The primary structure can be delivered in seven launches to near Earth orbit.

The Orbit

Radiation in space is a serious issue. Permanent residents could spend decades, even their entire lives, in orbital habitats, so their protection is a critical factor. Fortunately, there is a location that satisfies radiation and other adverse factors. In orbits inside of 400 km, aerodynamic drag and the presence of orbital debris are problems. Beyond 1000 km, radiation in the Van Allen Belts is prohibitive. Also, the greater the size of the orbit, the greater is the loss of payload coming out from Earth.

The South Atlantic Anomaly over the southern Atlantic Ocean and South America is a place where charged particles from the Van Allen Belts reach to the upper atmosphere. That is a region to be avoided for people who would spend long periods of time in orbit. This means the orbit should have an inclination no greater than about 5 degrees, but not over 3 degrees is a better choice.

The orbits dictated by these considerations are equatorial, or at most not over 3 degrees inclination. The best altitude ranges from about 500 to 800 km. An equatorial orbit of 600 km is taken here as the best choice. With this orbit, or one very close to it, drag makeup maneuvers are needed only once every few years.
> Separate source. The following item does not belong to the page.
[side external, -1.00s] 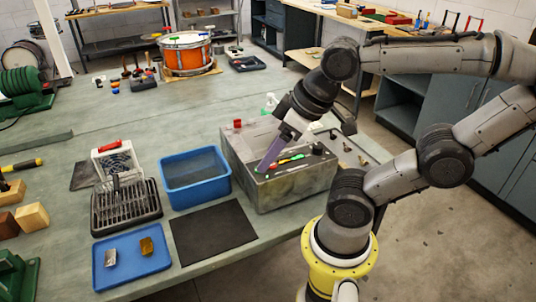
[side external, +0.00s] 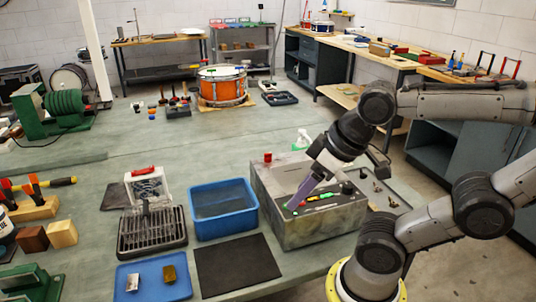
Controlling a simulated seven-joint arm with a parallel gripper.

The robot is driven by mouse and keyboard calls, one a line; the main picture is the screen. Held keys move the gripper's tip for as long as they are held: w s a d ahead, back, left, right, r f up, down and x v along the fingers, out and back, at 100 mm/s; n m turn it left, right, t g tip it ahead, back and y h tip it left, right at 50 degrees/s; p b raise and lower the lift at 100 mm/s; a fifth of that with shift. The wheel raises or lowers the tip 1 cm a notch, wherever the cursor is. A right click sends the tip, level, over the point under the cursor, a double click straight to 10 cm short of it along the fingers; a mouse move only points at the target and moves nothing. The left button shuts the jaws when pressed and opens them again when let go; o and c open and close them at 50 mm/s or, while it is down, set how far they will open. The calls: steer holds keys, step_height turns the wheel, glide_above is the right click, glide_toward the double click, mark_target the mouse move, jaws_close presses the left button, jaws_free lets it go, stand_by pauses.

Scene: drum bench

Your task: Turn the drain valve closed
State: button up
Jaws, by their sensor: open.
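A grey metal tank (side external: 318,229) with an open top stands at the table's right front. A small red block-like part (side external: 267,158) sits at its back left corner, and a dark round knob (side external: 347,188) at its right end. I cannot tell which part is the drain valve. My gripper (side external: 296,204) points down and left over the tank's front part, with its purple fingers low near the rim. It is open with nothing seen in it. Whether the fingertips touch the tank is unclear. Green-and-red-handled tools (side external: 319,196) lie just right of the fingers.
A blue bin (side external: 222,228) stands left of the tank, beside a dark drying rack (side external: 152,240). A black mat (side external: 236,264) and a blue tray (side external: 136,290) lie in front. A spray bottle (side external: 303,139) stands behind the tank.

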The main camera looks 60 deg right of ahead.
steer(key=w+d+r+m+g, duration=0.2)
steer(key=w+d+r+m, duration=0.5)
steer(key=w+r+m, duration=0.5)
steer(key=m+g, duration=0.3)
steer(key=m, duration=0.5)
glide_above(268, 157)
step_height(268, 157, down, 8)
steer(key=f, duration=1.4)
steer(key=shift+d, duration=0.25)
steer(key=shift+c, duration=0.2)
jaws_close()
Additionally, radiation shielding is not needed beyond that provided by the pressure hull and micrometeoroid shielding. (Orbital Space Settlement Radiation Shielding by Al Globus and Joe Strout)

In summary, the suitable region is an equatorial ring about 300 km high-from 500 km to 800 km-and about 700 km thick-less than 3 degrees from the equator.

A consequence of this is that launch vehicles must depart from a site at the equator or close to it.

Overall Configuration

The initial configuration consists of a spindle and six habitation modules that are aligned radially from the spindle. The habitation modules and part of the spindle rotate as a unit to provide artificial gravity up to 0.4 g (Martian gravity). The configuration is selected to provide a simple, conventional method of assembly, which optionally could be done with automated docking before people come aboard.